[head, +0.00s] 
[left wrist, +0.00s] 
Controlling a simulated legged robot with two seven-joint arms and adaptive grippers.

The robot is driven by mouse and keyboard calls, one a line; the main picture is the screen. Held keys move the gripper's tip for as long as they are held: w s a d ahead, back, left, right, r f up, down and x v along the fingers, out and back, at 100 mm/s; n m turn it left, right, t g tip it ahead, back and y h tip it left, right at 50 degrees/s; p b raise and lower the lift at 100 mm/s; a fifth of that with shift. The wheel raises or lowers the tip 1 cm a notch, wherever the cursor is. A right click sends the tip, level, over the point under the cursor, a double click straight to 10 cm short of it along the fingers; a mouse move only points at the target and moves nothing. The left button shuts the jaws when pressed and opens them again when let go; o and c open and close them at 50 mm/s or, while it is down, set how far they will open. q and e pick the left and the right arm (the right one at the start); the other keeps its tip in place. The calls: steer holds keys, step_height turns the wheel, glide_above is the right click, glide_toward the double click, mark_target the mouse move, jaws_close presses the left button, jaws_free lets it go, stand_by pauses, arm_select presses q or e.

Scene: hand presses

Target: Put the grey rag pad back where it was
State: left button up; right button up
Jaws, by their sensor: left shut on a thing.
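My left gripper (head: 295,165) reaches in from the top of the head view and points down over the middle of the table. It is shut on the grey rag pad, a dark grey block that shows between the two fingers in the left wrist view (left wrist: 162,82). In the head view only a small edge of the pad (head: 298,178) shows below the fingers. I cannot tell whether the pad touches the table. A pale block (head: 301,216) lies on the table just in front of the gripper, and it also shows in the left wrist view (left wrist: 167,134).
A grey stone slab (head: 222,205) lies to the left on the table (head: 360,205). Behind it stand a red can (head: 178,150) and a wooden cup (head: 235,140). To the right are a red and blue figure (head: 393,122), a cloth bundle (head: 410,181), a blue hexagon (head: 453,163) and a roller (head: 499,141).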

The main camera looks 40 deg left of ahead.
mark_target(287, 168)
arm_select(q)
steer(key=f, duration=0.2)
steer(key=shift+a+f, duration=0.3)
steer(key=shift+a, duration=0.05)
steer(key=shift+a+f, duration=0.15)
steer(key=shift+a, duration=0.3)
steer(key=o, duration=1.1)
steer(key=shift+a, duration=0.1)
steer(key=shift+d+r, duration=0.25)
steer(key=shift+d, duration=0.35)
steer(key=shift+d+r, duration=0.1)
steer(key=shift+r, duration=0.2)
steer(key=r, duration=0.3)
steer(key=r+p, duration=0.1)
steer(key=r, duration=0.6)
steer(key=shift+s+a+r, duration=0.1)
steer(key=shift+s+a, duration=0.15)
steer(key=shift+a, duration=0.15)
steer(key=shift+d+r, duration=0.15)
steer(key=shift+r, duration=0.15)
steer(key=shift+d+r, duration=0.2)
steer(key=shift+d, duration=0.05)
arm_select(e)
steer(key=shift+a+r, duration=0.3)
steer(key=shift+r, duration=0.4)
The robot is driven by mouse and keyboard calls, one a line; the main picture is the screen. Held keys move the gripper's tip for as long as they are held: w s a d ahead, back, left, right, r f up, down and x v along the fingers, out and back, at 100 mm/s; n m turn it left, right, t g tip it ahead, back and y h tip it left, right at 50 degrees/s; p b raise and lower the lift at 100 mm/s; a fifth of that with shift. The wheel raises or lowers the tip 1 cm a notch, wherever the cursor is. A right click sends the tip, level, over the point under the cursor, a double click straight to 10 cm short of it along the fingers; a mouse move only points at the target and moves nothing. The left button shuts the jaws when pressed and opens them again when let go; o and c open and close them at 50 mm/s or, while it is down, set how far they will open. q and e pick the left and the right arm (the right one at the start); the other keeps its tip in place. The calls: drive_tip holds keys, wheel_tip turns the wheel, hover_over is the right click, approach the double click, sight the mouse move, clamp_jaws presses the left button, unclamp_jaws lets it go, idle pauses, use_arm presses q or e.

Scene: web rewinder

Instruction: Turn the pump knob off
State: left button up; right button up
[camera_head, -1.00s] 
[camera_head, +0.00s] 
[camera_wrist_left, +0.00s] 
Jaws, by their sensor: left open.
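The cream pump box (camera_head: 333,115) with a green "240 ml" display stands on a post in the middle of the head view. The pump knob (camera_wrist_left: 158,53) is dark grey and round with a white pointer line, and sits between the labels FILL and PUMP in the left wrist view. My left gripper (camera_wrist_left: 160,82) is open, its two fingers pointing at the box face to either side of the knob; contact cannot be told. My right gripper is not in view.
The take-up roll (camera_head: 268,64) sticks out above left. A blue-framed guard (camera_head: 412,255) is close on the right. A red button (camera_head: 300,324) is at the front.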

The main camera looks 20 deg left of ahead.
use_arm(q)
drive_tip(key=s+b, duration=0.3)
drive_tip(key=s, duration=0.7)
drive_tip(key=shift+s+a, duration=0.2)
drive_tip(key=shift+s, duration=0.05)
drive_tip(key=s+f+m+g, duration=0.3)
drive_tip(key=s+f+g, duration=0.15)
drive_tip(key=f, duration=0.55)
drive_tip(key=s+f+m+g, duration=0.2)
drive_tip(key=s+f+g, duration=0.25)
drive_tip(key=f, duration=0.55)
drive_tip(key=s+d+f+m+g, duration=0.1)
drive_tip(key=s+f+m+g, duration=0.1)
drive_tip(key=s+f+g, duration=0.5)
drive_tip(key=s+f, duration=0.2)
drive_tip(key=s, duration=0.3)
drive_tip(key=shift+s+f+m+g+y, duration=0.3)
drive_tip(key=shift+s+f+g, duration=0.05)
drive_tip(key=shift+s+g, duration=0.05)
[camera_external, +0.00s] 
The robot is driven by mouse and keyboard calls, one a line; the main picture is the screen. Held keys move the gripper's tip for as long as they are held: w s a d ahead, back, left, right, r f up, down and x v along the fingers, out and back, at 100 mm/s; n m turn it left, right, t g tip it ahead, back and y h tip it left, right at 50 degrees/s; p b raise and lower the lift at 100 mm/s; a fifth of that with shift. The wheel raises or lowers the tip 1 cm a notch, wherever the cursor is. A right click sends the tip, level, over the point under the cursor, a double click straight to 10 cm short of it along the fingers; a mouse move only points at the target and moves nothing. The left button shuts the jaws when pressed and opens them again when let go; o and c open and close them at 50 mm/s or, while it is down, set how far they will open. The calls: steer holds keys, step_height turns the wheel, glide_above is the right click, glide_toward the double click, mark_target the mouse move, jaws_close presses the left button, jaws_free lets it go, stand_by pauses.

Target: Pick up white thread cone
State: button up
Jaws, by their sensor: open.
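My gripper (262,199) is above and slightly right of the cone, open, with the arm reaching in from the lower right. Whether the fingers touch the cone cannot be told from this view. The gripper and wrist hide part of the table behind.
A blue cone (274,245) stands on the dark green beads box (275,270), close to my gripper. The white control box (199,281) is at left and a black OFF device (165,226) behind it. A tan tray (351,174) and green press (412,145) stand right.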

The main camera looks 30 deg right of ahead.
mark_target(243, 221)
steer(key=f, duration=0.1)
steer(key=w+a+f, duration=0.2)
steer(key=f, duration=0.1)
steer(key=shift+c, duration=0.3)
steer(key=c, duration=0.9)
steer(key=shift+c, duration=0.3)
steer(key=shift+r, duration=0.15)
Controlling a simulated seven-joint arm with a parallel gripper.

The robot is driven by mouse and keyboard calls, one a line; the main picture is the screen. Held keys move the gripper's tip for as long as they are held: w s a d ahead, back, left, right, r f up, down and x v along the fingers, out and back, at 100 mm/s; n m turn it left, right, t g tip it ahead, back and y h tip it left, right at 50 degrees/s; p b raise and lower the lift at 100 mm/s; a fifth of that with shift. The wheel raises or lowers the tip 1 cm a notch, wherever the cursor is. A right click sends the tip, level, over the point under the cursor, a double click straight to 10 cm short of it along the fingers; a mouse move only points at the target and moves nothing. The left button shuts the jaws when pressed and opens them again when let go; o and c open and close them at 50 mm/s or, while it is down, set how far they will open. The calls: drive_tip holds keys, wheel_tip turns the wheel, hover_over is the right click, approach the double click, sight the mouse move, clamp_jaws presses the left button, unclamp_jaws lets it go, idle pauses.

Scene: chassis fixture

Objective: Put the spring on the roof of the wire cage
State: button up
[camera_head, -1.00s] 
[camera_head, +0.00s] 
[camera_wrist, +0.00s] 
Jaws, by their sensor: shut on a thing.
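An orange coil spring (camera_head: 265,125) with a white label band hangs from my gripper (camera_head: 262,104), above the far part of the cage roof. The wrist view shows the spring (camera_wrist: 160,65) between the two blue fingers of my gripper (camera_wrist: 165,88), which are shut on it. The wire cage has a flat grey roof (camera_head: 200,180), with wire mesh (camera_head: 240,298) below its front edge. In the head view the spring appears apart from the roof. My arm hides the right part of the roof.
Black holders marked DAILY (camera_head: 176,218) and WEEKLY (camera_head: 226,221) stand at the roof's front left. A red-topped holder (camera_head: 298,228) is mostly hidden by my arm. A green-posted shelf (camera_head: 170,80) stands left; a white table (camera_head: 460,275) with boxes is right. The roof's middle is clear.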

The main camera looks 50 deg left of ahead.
····················
DIRECTIVE - Extract the first line above and each line after it up to and including the one with "Controlling a simulated legged", please, exactly and with nothing else.

THE RESULT -
[head, +0.00s] 
[left wrist, +0.00s] 
Controlling a simulated legged robot with two seven-joint arms and adaptive grippers.

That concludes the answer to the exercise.